··· Supplied records ···
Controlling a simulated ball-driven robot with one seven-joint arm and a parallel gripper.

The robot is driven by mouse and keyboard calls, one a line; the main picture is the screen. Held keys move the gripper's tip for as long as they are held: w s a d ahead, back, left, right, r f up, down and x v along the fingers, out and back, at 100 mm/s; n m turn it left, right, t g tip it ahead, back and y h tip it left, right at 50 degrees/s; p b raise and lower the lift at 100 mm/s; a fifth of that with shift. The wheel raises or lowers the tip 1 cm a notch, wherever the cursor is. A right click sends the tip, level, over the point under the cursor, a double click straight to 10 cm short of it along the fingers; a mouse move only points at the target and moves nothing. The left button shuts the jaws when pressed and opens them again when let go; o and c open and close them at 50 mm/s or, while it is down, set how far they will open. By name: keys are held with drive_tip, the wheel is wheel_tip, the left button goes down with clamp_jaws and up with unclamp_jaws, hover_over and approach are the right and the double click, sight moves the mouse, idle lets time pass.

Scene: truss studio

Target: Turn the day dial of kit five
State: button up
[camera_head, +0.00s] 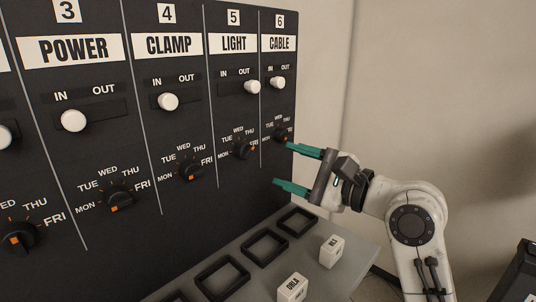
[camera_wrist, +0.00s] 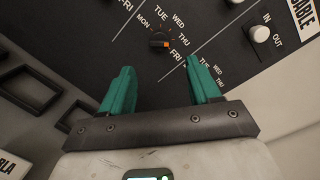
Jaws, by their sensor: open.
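The day dial of kit five (camera_head: 241,149) is a black knob with an orange mark, on the dark panel under the LIGHT label (camera_head: 234,43). In the head view its mark lies on the right, towards FRI. It also shows in the wrist view (camera_wrist: 157,41), at the top centre beyond my fingertips, with its mark near FRI. My gripper (camera_head: 283,165) has two teal fingers spread apart with nothing between them. It is in front of the panel's right end, right of the kit five dial and apart from it. In the wrist view my gripper (camera_wrist: 160,66) points at the panel.
The kit six dial (camera_head: 281,134) sits close to my upper finger; the right finger covers it in the wrist view. Dials of kits four (camera_head: 190,167) and three (camera_head: 118,195) lie left. A grey shelf (camera_head: 345,269) below holds black frames (camera_head: 264,248) and white blocks (camera_head: 331,252).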

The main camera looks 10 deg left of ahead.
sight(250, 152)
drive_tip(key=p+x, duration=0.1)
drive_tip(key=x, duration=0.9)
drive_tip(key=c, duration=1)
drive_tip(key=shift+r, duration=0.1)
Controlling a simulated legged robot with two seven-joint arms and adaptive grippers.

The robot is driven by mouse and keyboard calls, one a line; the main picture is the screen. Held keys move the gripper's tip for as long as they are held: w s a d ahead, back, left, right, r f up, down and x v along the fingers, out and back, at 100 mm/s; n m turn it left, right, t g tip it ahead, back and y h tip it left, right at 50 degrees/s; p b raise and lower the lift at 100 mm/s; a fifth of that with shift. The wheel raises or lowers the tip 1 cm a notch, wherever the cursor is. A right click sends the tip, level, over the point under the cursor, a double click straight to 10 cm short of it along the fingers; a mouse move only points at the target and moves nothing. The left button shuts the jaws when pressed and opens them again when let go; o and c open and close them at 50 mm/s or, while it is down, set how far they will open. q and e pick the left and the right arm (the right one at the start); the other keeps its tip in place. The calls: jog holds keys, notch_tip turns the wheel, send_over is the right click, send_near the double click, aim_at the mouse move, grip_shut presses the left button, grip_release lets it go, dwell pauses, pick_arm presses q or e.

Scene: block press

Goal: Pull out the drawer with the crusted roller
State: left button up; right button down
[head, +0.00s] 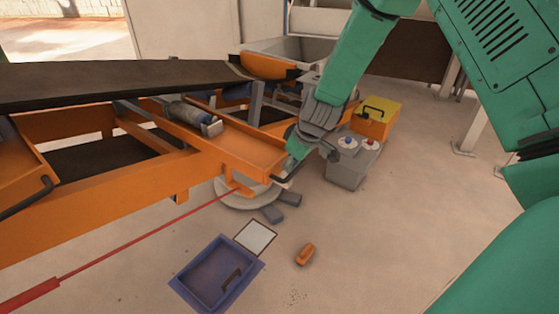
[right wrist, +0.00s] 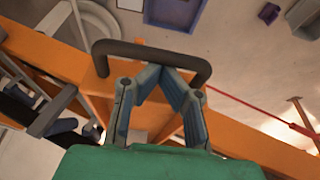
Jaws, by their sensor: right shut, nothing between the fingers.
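An orange drawer (head: 240,142) sticks out from the orange conveyor frame, below the dark belt. A blue-grey roller (head: 190,113) lies in it; its crust is too small to make out. The drawer's dark bar handle (head: 289,178) is on its right end and shows large in the right wrist view (right wrist: 150,48). My right gripper (head: 292,158) is at that end by the handle. In the right wrist view its fingertips (right wrist: 166,68) meet, empty, and appear within the handle's loop; I cannot tell whether they touch it. My left gripper is not in view.
Another dark handle (head: 28,198) is on the orange frame at the left. A red bar (head: 150,232) crosses in front. A blue tray (head: 215,275) and an orange block (head: 305,254) lie on the floor.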

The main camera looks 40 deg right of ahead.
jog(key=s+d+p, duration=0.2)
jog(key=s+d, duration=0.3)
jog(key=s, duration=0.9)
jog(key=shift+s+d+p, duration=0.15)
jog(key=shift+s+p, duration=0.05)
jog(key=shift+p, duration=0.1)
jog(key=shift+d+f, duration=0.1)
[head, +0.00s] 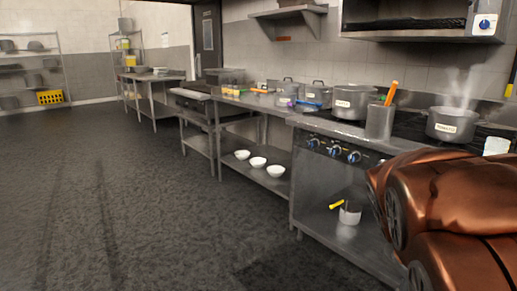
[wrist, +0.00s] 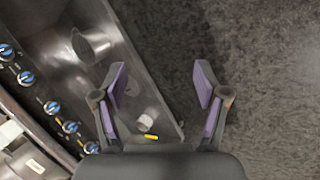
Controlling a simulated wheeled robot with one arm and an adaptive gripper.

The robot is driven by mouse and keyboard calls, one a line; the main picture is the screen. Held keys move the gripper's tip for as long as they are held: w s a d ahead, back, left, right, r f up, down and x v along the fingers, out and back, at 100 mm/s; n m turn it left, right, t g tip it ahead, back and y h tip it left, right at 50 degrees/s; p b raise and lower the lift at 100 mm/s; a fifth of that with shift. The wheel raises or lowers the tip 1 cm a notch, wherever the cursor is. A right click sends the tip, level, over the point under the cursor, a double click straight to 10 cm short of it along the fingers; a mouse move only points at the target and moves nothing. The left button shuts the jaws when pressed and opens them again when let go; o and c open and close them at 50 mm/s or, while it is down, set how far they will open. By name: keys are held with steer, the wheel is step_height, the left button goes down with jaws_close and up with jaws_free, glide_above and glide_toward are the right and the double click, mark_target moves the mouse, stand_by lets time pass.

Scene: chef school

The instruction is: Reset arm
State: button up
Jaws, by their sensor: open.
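My gripper (wrist: 160,88) shows in the wrist view with its two purple-padded fingers spread apart and nothing between them. It points down over the dark floor (wrist: 265,70) and the front edge of the stove's lower shelf (wrist: 158,115). The gripper itself does not show in the head view. There, part of my own copper-coloured arm fills the lower right corner and hides part of the stove front.
The stove (head: 310,180) stands at the right, with a steaming pot (head: 452,124) and a utensil holder (head: 379,122) on top. A pot with a yellow handle (head: 349,213) sits below. Three white bowls (head: 257,162) lie on a low shelf. The floor (head: 130,200) at left is clear.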

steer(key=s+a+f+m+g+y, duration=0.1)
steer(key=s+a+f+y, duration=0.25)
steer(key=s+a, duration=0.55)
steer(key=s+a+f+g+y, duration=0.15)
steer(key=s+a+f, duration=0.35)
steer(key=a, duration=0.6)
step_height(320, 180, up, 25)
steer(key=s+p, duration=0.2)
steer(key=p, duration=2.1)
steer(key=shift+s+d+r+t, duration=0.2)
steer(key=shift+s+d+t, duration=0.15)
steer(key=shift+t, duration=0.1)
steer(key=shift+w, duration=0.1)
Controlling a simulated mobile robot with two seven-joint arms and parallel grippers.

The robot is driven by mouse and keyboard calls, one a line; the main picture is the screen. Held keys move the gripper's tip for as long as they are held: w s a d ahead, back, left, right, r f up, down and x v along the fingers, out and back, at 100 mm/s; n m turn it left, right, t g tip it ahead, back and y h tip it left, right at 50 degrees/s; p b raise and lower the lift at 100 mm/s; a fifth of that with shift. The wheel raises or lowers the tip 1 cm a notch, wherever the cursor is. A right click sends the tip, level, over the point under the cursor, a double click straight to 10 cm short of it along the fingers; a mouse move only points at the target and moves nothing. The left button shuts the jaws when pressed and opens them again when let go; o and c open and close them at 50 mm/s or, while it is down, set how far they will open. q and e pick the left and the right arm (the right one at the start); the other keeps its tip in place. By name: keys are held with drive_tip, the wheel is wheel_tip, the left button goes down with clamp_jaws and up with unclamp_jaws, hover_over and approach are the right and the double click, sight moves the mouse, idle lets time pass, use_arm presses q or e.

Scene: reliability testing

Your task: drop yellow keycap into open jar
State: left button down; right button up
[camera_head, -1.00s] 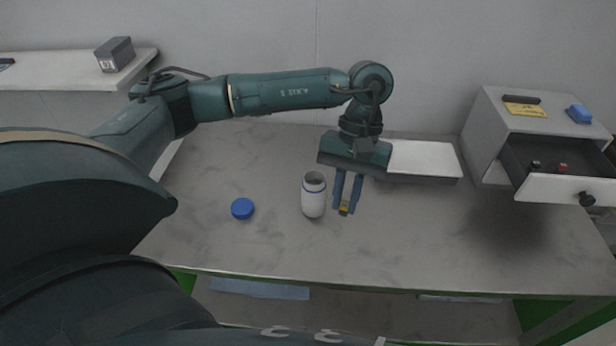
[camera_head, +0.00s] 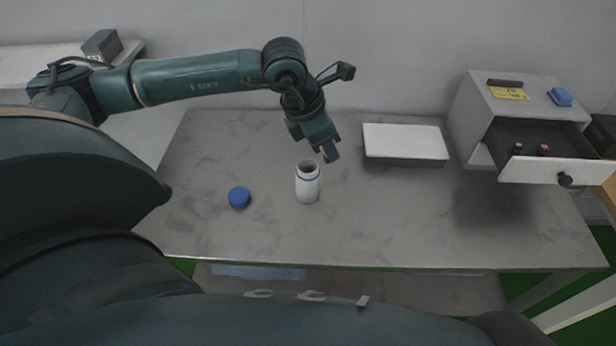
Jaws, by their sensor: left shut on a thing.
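The open jar (camera_head: 307,186) is white with a blue band and stands upright on the table, its dark mouth facing up. Its blue lid (camera_head: 239,198) lies on the table to its left. My left gripper (camera_head: 331,156) is tilted, just right of and behind the jar's mouth. It is shut on the yellow keycap, of which almost nothing shows now between the blue fingers. My right gripper is not in view.
A white flat box or tray (camera_head: 405,141) lies to the right of my gripper. A grey cabinet (camera_head: 473,120) with an open drawer (camera_head: 553,171) stands at the right. The table front (camera_head: 400,225) is clear.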

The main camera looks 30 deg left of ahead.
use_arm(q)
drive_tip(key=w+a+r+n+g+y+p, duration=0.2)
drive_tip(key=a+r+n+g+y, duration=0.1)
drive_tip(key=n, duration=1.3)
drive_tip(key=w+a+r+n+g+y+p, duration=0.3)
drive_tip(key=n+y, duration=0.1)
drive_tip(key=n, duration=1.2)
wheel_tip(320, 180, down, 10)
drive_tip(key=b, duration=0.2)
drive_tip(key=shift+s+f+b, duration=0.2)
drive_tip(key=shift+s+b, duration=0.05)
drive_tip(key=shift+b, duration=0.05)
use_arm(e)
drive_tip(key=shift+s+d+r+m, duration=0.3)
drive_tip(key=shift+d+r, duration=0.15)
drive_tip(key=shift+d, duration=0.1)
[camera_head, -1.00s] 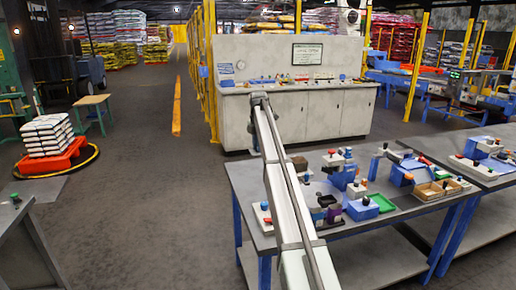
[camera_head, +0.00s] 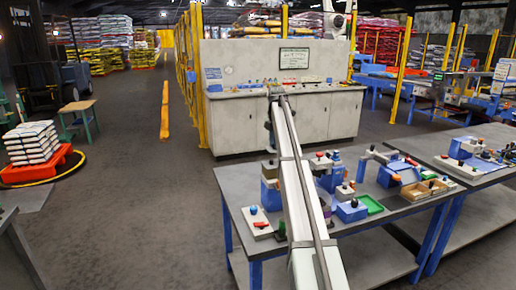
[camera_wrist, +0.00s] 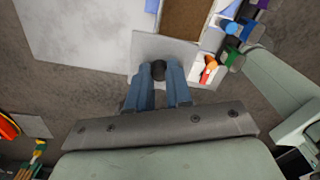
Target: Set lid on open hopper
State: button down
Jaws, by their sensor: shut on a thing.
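In the wrist view my gripper (camera_wrist: 158,82) is shut on the black knob (camera_wrist: 158,70) of a flat grey plate, which looks like the lid (camera_wrist: 190,60). A brown surface with pale blue edges (camera_wrist: 185,18) lies just beyond the lid's far edge. It may be the open hopper's inside, and the lid hides part of it. I cannot tell the height between them. In the head view my long white arm hides most of the gripper, the lid and what lies behind it.
A grey workbench (camera_head: 240,215) holds several blue and grey fixtures with coloured knobs, a green tray (camera_head: 371,205) and a tan tray (camera_head: 420,190). A second bench (camera_head: 495,145) stands at right. A control console (camera_head: 290,115) stands behind.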

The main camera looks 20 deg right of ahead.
···
Exercise requirements – Return each line of the data that contains the string "State".

The result –
State: button up
State: left button up; right button down
State: button up
State: left button down; right button up
State: button down

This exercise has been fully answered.